» **Stated task**: Return only the lines from the start of the records through the line that contains "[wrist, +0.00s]", inclusive; leave out all pictures.
— begin Records for this task —
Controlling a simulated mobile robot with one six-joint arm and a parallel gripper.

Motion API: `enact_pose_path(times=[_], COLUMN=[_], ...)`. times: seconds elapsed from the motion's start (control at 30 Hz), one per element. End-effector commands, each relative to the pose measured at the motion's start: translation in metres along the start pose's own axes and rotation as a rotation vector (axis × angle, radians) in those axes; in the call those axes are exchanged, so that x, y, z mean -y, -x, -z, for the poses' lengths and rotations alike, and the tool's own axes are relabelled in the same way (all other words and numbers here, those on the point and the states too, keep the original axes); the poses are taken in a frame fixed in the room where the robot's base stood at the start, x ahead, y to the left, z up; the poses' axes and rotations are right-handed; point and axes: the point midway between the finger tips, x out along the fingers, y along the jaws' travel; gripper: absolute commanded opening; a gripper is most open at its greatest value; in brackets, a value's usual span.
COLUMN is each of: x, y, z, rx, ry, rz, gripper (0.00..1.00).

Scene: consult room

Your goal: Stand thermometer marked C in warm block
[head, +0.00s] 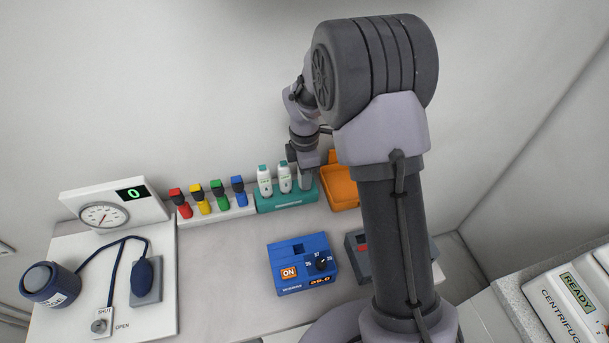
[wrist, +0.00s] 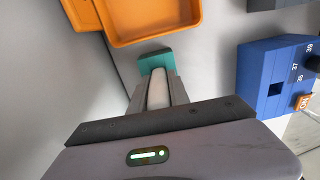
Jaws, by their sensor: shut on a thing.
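My gripper (head: 304,165) is shut on the rightmost white thermometer (head: 305,182) in the teal rack (head: 287,203). In the wrist view the thermometer (wrist: 158,92) lies between my two fingers, and the end of the rack (wrist: 154,60) shows beyond them. Two more white thermometers with green tops, a left one (head: 265,182) and a middle one (head: 285,179), stand in the rack. Their letters are too small to read. The blue warm block (head: 287,262) stands in front of the rack with an empty square socket on top. It also shows in the wrist view (wrist: 258,75).
An orange tray (head: 343,193) is right of the rack. A dark grey box (head: 355,246) stands right of the warm block, partly behind my arm. Coloured clips (head: 220,197) and a pressure gauge board (head: 105,216) are at left.

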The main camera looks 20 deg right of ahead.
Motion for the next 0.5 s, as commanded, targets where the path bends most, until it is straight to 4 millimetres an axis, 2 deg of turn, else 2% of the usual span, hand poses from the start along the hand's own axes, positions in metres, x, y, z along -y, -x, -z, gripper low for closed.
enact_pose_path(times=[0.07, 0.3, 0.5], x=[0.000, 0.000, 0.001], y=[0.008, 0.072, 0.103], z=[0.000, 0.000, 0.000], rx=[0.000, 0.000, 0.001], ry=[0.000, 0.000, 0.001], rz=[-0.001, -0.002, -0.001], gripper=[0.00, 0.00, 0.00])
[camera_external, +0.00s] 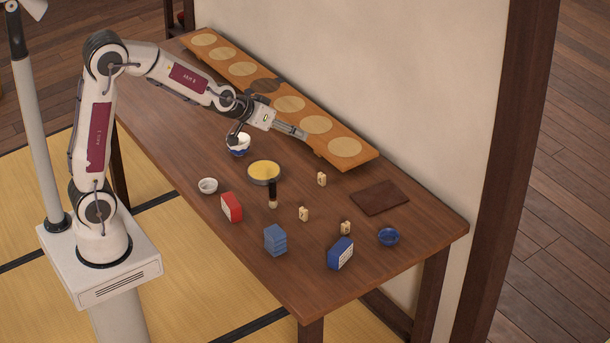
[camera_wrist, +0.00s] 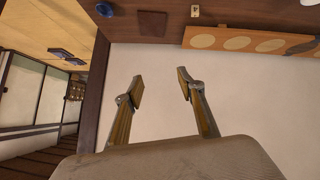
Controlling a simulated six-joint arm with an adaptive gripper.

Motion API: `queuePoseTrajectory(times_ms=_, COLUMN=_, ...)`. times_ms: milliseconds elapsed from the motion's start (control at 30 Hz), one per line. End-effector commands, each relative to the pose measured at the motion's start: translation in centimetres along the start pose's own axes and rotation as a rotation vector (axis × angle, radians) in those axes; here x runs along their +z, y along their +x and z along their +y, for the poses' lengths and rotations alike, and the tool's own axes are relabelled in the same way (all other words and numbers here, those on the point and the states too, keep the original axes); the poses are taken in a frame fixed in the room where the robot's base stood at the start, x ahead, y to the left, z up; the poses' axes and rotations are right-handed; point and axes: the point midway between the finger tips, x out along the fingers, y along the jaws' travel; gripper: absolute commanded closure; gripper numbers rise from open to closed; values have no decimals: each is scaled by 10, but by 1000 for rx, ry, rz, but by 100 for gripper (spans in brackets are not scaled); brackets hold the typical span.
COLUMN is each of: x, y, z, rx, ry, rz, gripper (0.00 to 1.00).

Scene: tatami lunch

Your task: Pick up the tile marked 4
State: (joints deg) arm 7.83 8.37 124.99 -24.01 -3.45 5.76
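Three small cream tiles stand on the brown table in the external view: one tile (camera_external: 321,179) towards the back, one tile (camera_external: 304,214) in the middle, and one tile (camera_external: 345,228) nearer the front right. Their marks are too small to read, so I cannot tell which is the 4. One tile (camera_wrist: 195,10) also shows at the top of the wrist view. My gripper (camera_external: 303,135) is raised near the long rack, away from the tiles. In the wrist view my gripper (camera_wrist: 160,82) has its fingers apart with nothing between them.
A long wooden rack (camera_external: 364,162) with round discs runs along the wall.

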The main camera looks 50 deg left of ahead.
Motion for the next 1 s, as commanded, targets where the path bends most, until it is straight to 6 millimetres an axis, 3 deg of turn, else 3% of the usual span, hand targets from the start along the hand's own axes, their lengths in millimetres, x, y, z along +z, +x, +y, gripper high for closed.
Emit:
— end Records for this task —
» **Solution**:
Controlling a simulated mobile robot with one six-joint arm and a parallel gripper.

Motion API: `enact_pose_path(times=[_], COLUMN=[_], ...)`. times: seconds elapsed from the motion's start (control at 30 Hz), one per element. End-effector commands, each relative to the pose measured at the motion's start: translation in metres along the start pose's own axes and rotation as a rotation vector (axis × angle, radians) in those axes; in the call those axes are exchanged, so that x, y, z mean -y, -x, -z, for the poses' lengths and rotations alike, and the tool's own axes are relabelled in the same way (all other words and numbers here, those on the point and the states too, keep the original axes); the poses are taken in a frame fixed in the room where the robot's base stood at the start, x ahead, y to the left, z up; the poses' axes and rotations are right-handed; point and axes: the point midway between the finger tips, x out along the fingers, y along the jaws' travel; gripper: absolute commanded opening; a gripper is most open at its greatest value; in brackets, a value's usual span.
COLUMN is each of: x, y, z, rx, ry, rz, gripper (0.00..1.00).

Scene: consult room

Your goal: Stand thermometer marked C in warm block
[head, +0.00s] 
[wrist, +0.00s] 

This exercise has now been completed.